En 2005, les affirmations de M. l’abbé Gleize étaient nettes, tranchantes et fermes. Mais depuis le cataclysme de 2012 dans la FSSPX, on a tenté l’impossible : concilier un Mgr Lefebvre qui parlait d’Église conciliaire et un Mgr Fellay qui évite le terme ou le vide de son sens. En effet, là où Mgr Lefebvre disait : l’Église conciliaire n’est plus catholique, Mgr Fellay parle d’« une Église catholique malade mais bien fondée par Notre Seigneur »[21]. Rappelons au passage que pour le théologien Ratzinger, peu après le Concile, « si nous ne voulons pas nous cacher à nous-mêmes la vérité, l’Église n’est ni sainte ni catholique… »[22]
Mgr Fellay a des difficultés pour distinguer l’homme du singe. Il confond l’Église qui est sainte comme son Époux, et ses membres plus ou moins malades du péché. Pour Mgr Fellay, quand nous disons “hors de l’Église point de salut”, « c’est bien de l’Église d’aujourd’hui dont nous parlons. […] le fait d’aller à Rome ne veut pas dire qu’on est d’accord avec eux. Mais c’est l’Église. Et c’est la vraie Église. […] Si nous avons cette joie de pouvoir professer la foi, c’est grâce à cette Église très concrète… qui est dans un état lamentable… C’est l’Église d’aujourd’hui qui sanctifie… »[23]

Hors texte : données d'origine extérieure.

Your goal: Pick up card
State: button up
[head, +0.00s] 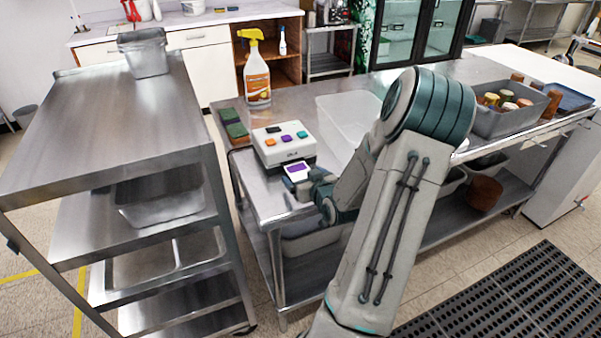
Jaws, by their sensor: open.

Étrangement, l’Abbé Gleize s’est cru obligé, en février 2013, de défendre Mgr Fellay dans un article du Courrier de Rome : Peut-on parler d’une Église conciliaire ? puis d’attaquer, sans le nommer, Mgr Tissier de Mallerais dans le Courrier de Rome de septembre 2013. Dans ces articles et ailleurs, l’Abbé Gleize explique que Mgr Lefebvre « ne veut pas dire qu’il y aurait deux Églises opposées ». Quand Mgr Lefebvre dit à ses prêtres et aux fidèles « Vous représentez vraiment l’Église catholique, non pas qu’il n’y ait pas d’Église en dehors de nous, il ne s’agit pas de cela… », il concède évidemment qu’en dehors des fidèles de la Tradition, il y a des individus catholiques, mais il affirme aussi que nous sommes vrais fils de l’Église catholique parce que, justement, hors de l’Église conciliaire qui est une structure ne possédant plus les notes de catholicité.
Cette nouvelle conception de l’Église, Mgr Fellay la révéla sans ambiguïté un certain lundi 16 février 2009. Ce jour-là, à Flavigny, il affirma devant les prieurs de France que certains « pour faciliter les choses font une identification entre l’Église officielle et l’Église moderniste. Mais c’est une erreur, car nous parlons d’une réalité concrète ». Or, Mgr Lefebvre pensait le contraire : « C’est se tromper [que d’assimiler] Église officielle et Église visible [c’est-à-dire catholique]… »[24]. Ceci n’a pas empêché M. l’abbé Gleize d’affirmer péremptoirement : « On ne voit pas comment il entrerait dans l’intention de son successeur [Mgr Fellay] de se mettre en contradiction avec lui [Mgr Lefebvre] ». Si l’intention subjective est une chose, la contradiction objective en est une autre. Lors d’une conférence en 2012, Mgr Fellay se fait encore plus explicite :
« Nous ne parlons pas d’une Église en l’air ! Nous parlons de l’Église qui est là, réelle, devant nous, avec une hiérarchie, avec un pape. Ce n’est pas le fruit de notre imagination : l’Église est là, elle est réelle, l’Église catholique romaine. Nous disons et nous devons professer cette Église comme étant sainte, comme étant une, car la foi nous y oblige. »[25]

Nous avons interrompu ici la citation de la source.